From: Hannes Reinecke
Date: Wed Nov 14 2018 - 13:51:41 EST


On 11/14/18 6:47 PM, Mike Snitzer wrote:
> On Wed, Nov 14 2018 at 2:49am -0500,
> Hannes Reinecke <hare@xxxxxxx> wrote:
>
>> On 11/14/18 6:38 AM, Mike Snitzer wrote:
>>> On Tue, Nov 13 2018 at 1:00pm -0500,
>>> Mike Snitzer <snitzer@xxxxxxxxxx> wrote:
>>>
>>>> [1]: http://lists.infradead.org/pipermail/linux-nvme/2018-November/020765.html
>>>> [2]: https://www.redhat.com/archives/dm-devel/2018-November/msg00072.html
>>> ...
>>>
>>> I knew there had to be a pretty tight coupling between the NVMe driver's
>>> native multipathing and ANA support... and that the simplicity of
>>> Hannes' patch [1] was too good to be true.
>>>
>>> The real justification for not making Hannes' change is it'd effectively
>>> be useless without first splitting out the ANA handling done during NVMe
>>> request completion (NVME_SC_ANA_* cases in nvme_failover_req) that
>>> triggers re-reading the ANA log page accordingly.
>>>
>>> So without the ability to drive the ANA workqueue to trigger
>>> nvme_read_ana_log() from the nvme driver's completion path -- even if
>>> nvme_core.multipath=N -- it really doesn't buy multipath-tools anything
>>> to have the NVMe driver export the ana state via sysfs, because that ANA
>>> state will never get updated.
>>>
>> Hmm. Indeed, I was more focussed on having the sysfs attributes
>> displayed, so yes, indeed it needs some more work.
> ...
>>> Not holding my breath BUT:
>>> if decoupling the reading of ANA state from native NVMe multipathing
>>> specific work during nvme request completion were an acceptable
>>> advancement I'd gladly do the work.
>>>
>> I'd be happy to work on that, given that we'll have to have 'real'
>> ANA support for device-mapper anyway for SLE12 SP4 etc.
>
> I had a close enough look yesterday that I figured I'd just implement
> what I reasoned through as one way forward, compile tested only (patch
> relative to Jens' for-4.21/block):
>
> drivers/nvme/host/core.c | 14 +++++++---
> drivers/nvme/host/multipath.c | 65 ++++++++++++++++++++++++++-----------------
> drivers/nvme/host/nvme.h | 4 +++
> 3 files changed, 54 insertions(+), 29 deletions(-)
>
> diff --git a/drivers/nvme/host/core.c b/drivers/nvme/host/core.c
> index f172d63db2b5..05313ab5d91e 100644
> --- a/drivers/nvme/host/core.c
> +++ b/drivers/nvme/host/core.c
> @@ -252,10 +252,16 @@ void nvme_complete_rq(struct request *req)

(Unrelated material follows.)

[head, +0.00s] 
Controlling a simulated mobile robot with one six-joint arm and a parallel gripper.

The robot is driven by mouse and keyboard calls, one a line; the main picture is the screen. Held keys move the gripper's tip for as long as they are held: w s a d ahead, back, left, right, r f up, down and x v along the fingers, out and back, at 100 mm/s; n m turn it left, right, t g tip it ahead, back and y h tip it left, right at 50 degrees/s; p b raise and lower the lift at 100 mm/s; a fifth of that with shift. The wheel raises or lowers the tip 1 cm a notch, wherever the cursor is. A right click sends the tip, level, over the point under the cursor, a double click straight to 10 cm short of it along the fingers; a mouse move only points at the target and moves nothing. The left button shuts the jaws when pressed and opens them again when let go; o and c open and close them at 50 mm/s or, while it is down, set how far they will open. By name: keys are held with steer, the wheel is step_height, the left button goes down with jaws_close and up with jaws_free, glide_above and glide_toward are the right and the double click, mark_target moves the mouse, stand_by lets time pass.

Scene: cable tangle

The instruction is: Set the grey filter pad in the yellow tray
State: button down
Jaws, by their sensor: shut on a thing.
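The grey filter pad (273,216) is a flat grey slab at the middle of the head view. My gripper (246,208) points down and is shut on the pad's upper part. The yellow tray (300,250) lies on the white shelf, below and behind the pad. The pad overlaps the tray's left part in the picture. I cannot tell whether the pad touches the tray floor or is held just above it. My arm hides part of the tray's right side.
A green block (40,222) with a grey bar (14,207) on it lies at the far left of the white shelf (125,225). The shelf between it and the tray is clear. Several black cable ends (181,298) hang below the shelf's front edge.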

> trace_nvme_complete_rq(req);
>
> if (unlikely(status != BLK_STS_OK && nvme_req_needs_retry(req))) {
> - if ((req->cmd_flags & REQ_NVME_MPATH) &&
> - blk_path_error(status)) {
> - nvme_failover_req(req);
> - return;
> + if (blk_path_error(status)) {
> + struct nvme_ns *ns = req->q->queuedata;
> + u16 nvme_status = nvme_req(req)->status;
> +
> + if (req->cmd_flags & REQ_NVME_MPATH) {
> + nvme_failover_req(req);
> + nvme_update_ana(ns, nvme_status);
> + return;
> + }
> + nvme_update_ana(ns, nvme_status);
> }
>
> if (!blk_queue_dying(req->q)) {
> diff --git a/drivers/nvme/host/multipath.c b/drivers/nvme/host/multipath.c
> index 5e3cc8c59a39..f7fbc161dc8c 100644
> --- a/drivers/nvme/host/multipath.c
> +++ b/drivers/nvme/host/multipath.c
> @@ -22,7 +22,7 @@ MODULE_PARM_DESC(multipath,
>
> inline bool nvme_ctrl_use_ana(struct nvme_ctrl *ctrl)
> {
> - return multipath && ctrl->subsys && (ctrl->subsys->cmic & (1 << 3));
> + return ctrl->subsys && (ctrl->subsys->cmic & (1 << 3));
> }
>
> /*
> @@ -47,6 +47,17 @@ void nvme_set_disk_name(char *disk_name, struct nvme_ns *ns,
> }
> }
>
> +static bool nvme_ana_error(u16 status)
> +{
> + switch (status & 0x7ff) {
> + case NVME_SC_ANA_TRANSITION:
> + case NVME_SC_ANA_INACCESSIBLE:
> + case NVME_SC_ANA_PERSISTENT_LOSS:
> + return true;
> + }
> + return false;
> +}
> +
> void nvme_failover_req(struct request *req)
> {
> struct nvme_ns *ns = req->q->queuedata;
> @@ -58,10 +69,7 @@ void nvme_failover_req(struct request *req)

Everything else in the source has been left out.